Croissance économique : le grand mensonge sur le défi de l’Afrique.

Comprendre où se trouve le vrai combat de nos pays.

Naofal Ali
naofalnotes
6 min readJun 17, 2017

--

La question du développement en Afrique est au cœur de nombreux débats. Des indépendances à nos jours, le bilan de nos Etats n’est dans la grande majorité pas reluisant. Le continent fait office de bon dernier sur nombre d’indicateurs économiques et sociaux. Les défis, plus d’un demi siècle après la fin du colonialisme, restent immenses, et la perspective qu’ils soient relevés, trouble.

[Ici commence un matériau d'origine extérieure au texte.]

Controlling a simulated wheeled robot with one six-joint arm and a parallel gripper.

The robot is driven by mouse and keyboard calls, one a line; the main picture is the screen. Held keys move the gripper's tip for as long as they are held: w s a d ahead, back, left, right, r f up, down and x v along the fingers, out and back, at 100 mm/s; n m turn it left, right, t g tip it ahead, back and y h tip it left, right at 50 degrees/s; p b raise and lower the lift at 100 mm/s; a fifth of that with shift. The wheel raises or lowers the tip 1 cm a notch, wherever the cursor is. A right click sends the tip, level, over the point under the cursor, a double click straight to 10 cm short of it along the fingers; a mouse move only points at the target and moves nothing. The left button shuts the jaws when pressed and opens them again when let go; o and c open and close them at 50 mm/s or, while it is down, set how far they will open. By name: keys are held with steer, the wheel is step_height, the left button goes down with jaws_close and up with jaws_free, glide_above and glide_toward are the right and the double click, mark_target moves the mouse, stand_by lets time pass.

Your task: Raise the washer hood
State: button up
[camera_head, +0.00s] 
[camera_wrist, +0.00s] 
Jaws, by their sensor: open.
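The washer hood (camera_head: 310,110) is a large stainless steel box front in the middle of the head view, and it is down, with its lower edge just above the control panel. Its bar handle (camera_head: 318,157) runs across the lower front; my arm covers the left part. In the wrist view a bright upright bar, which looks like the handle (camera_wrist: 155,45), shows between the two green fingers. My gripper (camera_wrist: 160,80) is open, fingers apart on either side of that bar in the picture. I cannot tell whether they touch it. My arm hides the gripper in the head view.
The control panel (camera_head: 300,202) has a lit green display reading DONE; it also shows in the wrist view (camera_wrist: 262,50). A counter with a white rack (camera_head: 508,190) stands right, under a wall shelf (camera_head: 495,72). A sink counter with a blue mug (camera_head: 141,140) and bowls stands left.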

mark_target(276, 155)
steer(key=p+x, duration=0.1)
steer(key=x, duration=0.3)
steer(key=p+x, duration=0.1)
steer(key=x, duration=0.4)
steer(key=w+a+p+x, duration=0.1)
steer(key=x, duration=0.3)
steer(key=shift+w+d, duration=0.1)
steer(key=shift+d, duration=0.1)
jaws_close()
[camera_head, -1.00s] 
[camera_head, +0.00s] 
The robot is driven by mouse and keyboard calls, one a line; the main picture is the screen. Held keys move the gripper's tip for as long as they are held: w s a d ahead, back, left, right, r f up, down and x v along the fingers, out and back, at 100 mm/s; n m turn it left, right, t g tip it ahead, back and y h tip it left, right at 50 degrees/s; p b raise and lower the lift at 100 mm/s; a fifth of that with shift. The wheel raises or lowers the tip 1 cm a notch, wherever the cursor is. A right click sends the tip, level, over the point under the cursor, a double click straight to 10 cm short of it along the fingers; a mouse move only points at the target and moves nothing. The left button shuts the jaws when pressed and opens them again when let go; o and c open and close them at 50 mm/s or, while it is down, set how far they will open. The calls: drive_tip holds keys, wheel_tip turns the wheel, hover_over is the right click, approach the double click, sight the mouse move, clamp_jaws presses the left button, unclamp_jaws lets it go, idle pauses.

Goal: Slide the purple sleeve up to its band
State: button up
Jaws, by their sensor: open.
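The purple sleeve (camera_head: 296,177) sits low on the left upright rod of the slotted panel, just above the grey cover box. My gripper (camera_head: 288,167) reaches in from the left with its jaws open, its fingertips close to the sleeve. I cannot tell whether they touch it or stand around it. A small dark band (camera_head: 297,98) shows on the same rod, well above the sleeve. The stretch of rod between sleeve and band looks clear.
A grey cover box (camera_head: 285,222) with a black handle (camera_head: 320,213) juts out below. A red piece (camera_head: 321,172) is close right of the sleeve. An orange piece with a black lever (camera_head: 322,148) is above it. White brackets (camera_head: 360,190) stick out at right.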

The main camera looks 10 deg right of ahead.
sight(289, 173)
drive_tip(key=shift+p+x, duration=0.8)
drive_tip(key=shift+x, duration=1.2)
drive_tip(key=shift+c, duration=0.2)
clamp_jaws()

Je souhaiterais vous proposer dans cet article, une vision particulière du développement en Afrique. Une vision qui ne traduit pas la question du développement en enjeu économique, mais idéologique. Je voudrais vous présenter un parti pris qui entend le développement en Afrique non comme une problématique de croissance de richesse, mais comme une équation autour de la distribution de celle-ci.

Premier postulat.

L’Afrique n’a pas un problème de ressources. Les sous-sols, les sols et les cieux du continent regorgent de tout ce qu’il faut à nos pays pour créer de la richesse et impulser le développement. Pourtant, ces derniers sont pauvres. Cela implique que les ressources africaines sont mal gérées, et que nous échouons à les transformer en richesses.

L’Afrique n’a pas un problème de disponibilité de ressources, mais de gestion de celles-ci.

Deuxième postulat.

La gestion désastreuse des ressources du continent ne peut s’expliquer que de deux manières possibles. Ou nous ne savons pas transformer nos ressources en richesses, ou nous savons le faire, mais pour des raisons d’intérêt personnel, ces richesses une fois obtenues ne profitent pas à la masse. La première option est celle de l’incompétence, et la seconde, celle d’une mauvaise conscience.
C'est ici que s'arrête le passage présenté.